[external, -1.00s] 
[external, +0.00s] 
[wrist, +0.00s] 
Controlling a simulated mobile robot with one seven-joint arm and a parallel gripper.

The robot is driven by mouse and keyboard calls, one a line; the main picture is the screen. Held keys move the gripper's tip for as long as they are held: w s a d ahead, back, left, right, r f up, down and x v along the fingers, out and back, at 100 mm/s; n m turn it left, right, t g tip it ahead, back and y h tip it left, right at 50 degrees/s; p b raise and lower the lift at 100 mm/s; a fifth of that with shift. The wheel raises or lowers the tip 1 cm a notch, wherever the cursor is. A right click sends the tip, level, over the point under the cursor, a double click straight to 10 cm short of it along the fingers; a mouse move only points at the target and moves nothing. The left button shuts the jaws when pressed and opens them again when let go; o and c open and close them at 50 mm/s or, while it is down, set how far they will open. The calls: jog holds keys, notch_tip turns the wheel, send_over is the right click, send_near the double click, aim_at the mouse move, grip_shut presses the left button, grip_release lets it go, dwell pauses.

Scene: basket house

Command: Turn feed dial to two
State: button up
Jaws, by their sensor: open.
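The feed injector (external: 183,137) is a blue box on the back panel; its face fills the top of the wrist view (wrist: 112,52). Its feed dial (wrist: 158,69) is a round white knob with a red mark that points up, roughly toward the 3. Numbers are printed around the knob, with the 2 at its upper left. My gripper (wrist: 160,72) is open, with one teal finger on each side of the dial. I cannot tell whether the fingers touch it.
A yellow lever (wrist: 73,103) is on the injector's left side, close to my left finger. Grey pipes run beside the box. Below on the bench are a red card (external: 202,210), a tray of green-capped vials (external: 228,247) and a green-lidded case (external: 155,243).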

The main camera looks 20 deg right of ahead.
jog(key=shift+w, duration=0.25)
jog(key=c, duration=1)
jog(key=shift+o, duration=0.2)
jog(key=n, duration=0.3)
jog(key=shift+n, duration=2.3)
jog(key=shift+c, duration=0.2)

• Problem requirements
Copy out all of the lines above exactly.

• The completed task
[external, -1.00s] 
[external, +0.00s] 
[wrist, +0.00s] 
Controlling a simulated mobile robot with one seven-joint arm and a parallel gripper.

The robot is driven by mouse and keyboard calls, one a line; the main picture is the screen. Held keys move the gripper's tip for as long as they are held: w s a d ahead, back, left, right, r f up, down and x v along the fingers, out and back, at 100 mm/s; n m turn it left, right, t g tip it ahead, back and y h tip it left, right at 50 degrees/s; p b raise and lower the lift at 100 mm/s; a fifth of that with shift. The wheel raises or lowers the tip 1 cm a notch, wherever the cursor is. A right click sends the tip, level, over the point under the cursor, a double click straight to 10 cm short of it along the fingers; a mouse move only points at the target and moves nothing. The left button shuts the jaws when pressed and opens them again when let go; o and c open and close them at 50 mm/s or, while it is down, set how far they will open. The calls: jog holds keys, notch_tip turns the wheel, send_over is the right click, send_near the double click, aim_at the mouse move, grip_shut presses the left button, grip_release lets it go, dwell pauses.

Scene: basket house

Command: Turn feed dial to two
State: button up
Jaws, by their sensor: open.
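The feed injector (external: 183,137) is a blue box on the back panel; its face fills the top of the wrist view (wrist: 112,52). Its feed dial (wrist: 158,69) is a round white knob with a red mark that points up, roughly toward the 3. Numbers are printed around the knob, with the 2 at its upper left. My gripper (wrist: 160,72) is open, with one teal finger on each side of the dial. I cannot tell whether the fingers touch it.
A yellow lever (wrist: 73,103) is on the injector's left side, close to my left finger. Grey pipes run beside the box. Below on the bench are a red card (external: 202,210), a tray of green-capped vials (external: 228,247) and a green-lidded case (external: 155,243).

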The main camera looks 20 deg right of ahead.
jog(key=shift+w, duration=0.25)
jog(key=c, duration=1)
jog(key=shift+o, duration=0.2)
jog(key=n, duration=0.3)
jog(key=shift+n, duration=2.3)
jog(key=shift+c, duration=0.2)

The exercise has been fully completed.